**WHAT IS BEING ASKED:** Identify each line holding the string "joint" and copy it.

## Start RECORDS SUPPLIED

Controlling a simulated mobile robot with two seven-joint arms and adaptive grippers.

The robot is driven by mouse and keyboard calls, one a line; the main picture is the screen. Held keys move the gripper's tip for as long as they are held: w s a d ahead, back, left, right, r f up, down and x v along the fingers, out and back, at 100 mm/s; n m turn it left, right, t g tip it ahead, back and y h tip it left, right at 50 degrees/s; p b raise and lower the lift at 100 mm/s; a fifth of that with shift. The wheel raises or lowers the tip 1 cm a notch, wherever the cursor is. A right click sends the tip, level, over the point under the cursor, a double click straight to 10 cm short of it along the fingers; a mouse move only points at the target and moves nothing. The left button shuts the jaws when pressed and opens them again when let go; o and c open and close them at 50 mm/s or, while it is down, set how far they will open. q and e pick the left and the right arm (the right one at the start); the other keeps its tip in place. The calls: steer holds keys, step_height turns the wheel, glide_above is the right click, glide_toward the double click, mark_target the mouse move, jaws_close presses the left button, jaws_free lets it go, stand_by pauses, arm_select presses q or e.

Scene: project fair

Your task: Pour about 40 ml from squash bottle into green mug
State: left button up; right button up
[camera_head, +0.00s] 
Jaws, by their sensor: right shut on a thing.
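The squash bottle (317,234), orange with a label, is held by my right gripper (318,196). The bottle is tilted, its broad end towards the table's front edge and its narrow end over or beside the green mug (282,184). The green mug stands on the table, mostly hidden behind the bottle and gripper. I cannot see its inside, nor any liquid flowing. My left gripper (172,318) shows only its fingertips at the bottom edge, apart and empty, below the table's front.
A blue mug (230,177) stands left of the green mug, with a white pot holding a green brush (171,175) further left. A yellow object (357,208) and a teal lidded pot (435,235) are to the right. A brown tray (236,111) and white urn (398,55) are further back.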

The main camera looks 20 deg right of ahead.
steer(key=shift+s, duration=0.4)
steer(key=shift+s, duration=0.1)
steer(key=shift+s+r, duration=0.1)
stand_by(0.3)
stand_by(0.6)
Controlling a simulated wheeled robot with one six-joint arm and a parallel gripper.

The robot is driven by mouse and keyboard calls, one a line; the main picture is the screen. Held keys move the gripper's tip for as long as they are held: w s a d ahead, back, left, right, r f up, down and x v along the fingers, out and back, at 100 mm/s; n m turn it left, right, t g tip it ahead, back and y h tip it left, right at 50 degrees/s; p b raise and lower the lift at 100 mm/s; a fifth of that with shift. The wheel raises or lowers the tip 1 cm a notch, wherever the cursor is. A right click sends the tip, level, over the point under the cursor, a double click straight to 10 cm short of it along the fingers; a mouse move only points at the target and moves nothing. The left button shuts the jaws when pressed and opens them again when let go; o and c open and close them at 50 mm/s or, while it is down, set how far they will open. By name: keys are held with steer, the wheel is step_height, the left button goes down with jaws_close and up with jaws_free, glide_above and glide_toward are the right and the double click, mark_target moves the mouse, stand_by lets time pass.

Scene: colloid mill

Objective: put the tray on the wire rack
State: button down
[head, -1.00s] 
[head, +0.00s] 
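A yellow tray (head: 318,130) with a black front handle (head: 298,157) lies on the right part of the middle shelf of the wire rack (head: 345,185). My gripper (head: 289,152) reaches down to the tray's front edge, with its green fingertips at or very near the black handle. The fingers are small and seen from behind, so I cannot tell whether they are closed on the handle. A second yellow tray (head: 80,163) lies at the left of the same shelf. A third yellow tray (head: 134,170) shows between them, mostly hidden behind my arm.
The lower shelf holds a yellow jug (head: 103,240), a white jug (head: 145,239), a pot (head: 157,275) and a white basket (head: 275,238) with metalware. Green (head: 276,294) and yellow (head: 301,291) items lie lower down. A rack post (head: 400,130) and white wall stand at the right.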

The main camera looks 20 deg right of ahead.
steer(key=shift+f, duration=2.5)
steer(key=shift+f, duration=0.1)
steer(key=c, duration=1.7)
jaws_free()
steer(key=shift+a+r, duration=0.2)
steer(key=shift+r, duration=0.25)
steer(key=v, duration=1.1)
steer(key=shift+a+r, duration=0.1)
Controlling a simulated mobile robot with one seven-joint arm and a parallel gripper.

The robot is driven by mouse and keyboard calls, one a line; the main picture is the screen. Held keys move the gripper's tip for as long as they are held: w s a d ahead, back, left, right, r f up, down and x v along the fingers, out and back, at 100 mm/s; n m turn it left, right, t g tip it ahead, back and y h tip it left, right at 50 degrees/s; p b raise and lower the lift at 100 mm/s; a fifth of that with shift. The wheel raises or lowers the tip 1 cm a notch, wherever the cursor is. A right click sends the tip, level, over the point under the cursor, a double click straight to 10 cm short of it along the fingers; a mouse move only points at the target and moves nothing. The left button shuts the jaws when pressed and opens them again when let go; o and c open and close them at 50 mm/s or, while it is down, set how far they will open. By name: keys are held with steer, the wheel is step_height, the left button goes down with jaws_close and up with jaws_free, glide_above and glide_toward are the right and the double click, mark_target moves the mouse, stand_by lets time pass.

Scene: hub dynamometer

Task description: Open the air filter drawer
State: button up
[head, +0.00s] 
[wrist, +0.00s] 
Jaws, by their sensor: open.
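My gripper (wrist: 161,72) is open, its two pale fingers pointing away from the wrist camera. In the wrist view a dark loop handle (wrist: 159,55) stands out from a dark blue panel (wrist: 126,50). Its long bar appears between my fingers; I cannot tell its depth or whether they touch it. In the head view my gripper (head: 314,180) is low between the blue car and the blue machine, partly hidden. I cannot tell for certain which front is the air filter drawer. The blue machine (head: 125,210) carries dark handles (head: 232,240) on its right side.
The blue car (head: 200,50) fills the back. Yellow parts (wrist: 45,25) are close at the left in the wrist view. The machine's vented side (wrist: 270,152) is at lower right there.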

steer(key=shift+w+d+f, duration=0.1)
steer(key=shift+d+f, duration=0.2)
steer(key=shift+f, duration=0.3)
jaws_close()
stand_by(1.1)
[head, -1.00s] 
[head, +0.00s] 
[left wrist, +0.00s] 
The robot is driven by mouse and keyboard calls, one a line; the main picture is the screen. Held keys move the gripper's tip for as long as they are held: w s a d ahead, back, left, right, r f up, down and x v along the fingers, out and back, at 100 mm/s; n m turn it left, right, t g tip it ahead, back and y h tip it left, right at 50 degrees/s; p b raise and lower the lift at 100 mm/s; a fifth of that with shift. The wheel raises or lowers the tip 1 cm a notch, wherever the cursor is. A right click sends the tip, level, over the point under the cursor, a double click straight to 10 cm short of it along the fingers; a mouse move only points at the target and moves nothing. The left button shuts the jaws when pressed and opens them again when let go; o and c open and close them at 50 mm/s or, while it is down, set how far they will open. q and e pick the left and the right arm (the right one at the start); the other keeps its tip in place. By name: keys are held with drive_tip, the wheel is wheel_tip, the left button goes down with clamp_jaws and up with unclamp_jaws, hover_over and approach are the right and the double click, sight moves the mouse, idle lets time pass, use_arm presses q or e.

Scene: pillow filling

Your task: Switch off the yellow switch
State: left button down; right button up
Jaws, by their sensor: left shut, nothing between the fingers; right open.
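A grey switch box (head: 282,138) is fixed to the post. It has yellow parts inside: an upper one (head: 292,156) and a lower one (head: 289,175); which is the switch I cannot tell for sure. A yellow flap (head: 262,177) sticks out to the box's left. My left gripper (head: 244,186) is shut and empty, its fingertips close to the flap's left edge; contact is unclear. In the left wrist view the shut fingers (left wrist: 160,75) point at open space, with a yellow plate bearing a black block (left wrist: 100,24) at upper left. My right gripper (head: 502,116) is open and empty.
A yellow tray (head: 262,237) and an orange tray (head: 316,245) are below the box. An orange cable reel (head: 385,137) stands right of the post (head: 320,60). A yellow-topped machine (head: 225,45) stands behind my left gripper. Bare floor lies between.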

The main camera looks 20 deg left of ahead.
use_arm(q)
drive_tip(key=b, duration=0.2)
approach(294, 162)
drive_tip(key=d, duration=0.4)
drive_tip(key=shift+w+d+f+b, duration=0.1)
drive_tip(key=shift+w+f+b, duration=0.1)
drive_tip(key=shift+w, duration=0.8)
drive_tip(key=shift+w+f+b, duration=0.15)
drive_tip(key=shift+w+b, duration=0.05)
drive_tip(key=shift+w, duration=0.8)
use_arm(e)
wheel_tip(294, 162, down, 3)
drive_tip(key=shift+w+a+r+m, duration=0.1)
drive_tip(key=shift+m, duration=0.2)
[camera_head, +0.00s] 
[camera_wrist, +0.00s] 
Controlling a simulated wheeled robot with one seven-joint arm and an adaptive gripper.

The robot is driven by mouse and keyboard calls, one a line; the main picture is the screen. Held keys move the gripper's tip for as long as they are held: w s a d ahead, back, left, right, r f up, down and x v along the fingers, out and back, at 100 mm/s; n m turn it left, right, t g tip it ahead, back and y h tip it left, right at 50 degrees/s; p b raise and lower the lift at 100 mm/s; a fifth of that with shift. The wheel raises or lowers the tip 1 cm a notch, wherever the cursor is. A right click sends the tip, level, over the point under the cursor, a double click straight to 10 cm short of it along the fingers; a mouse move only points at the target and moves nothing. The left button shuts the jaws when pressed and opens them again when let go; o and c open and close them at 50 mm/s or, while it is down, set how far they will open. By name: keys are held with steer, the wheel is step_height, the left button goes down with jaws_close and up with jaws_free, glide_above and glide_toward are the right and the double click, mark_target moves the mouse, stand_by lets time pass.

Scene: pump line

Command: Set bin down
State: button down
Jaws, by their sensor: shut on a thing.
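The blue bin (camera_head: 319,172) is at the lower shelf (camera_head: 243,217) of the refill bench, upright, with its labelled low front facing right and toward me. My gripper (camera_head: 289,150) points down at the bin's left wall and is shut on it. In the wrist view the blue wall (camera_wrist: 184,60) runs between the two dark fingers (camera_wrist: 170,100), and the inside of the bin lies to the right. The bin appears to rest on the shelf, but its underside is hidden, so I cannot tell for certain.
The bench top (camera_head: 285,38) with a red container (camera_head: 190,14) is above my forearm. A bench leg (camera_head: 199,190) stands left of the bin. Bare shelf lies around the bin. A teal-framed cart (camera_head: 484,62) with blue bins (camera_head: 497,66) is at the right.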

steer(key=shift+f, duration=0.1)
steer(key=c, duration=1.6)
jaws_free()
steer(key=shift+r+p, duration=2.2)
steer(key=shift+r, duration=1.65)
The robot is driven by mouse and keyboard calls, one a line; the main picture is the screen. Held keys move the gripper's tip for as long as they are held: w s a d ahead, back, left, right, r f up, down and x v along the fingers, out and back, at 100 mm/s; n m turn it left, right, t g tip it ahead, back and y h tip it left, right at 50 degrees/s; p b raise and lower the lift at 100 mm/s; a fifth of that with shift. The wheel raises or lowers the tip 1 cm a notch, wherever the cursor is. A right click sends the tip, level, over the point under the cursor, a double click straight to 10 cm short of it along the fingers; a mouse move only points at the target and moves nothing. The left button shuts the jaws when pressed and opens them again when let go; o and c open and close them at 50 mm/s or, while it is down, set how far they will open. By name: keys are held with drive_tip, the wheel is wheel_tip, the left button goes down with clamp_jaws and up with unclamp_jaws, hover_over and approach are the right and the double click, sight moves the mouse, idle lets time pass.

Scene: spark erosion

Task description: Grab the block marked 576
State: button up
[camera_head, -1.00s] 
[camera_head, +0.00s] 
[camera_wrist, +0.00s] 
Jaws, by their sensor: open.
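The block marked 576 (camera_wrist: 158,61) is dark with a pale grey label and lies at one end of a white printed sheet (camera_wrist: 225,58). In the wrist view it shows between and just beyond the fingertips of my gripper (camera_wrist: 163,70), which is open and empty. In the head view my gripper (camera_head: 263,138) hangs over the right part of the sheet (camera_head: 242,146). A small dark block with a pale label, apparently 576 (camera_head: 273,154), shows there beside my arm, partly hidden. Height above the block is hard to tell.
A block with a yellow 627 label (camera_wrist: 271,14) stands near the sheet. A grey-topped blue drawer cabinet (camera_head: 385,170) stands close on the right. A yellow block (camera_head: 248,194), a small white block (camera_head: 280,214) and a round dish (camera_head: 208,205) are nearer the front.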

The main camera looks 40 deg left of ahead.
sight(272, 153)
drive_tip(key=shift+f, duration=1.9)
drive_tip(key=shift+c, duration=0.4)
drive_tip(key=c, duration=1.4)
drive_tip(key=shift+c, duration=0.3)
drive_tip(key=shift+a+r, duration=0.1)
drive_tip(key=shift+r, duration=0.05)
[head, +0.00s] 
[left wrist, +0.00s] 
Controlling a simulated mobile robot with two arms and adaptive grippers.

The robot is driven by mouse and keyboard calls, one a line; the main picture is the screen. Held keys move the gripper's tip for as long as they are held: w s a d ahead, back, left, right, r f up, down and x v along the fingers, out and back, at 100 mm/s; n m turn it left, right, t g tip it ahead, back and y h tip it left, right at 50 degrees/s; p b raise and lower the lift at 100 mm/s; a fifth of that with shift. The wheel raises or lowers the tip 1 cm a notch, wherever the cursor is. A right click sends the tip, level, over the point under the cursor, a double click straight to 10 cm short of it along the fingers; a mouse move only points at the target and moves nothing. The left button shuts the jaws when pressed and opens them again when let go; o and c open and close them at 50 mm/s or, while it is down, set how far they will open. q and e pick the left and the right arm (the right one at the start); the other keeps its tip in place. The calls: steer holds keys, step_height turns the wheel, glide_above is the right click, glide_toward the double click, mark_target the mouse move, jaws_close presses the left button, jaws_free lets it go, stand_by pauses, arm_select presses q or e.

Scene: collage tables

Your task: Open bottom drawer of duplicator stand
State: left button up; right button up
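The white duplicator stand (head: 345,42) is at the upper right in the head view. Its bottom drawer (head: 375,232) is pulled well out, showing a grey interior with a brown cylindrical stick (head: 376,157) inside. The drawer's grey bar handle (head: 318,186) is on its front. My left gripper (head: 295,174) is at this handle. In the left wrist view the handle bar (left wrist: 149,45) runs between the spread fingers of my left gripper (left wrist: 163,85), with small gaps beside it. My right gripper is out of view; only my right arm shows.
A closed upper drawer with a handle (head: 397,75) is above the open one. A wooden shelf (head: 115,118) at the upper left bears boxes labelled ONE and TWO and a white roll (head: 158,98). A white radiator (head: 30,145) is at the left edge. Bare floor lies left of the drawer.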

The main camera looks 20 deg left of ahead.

## End RECORDS SUPPLIED

**ANSWER TO THE PROBLEM:**
Controlling a simulated mobile robot with two seven-joint arms and adaptive grippers.
Controlling a simulated wheeled robot with one six-joint arm and a parallel gripper.
Controlling a simulated mobile robot with one seven-joint arm and a parallel gripper.
Controlling a simulated wheeled robot with one seven-joint arm and an adaptive gripper.

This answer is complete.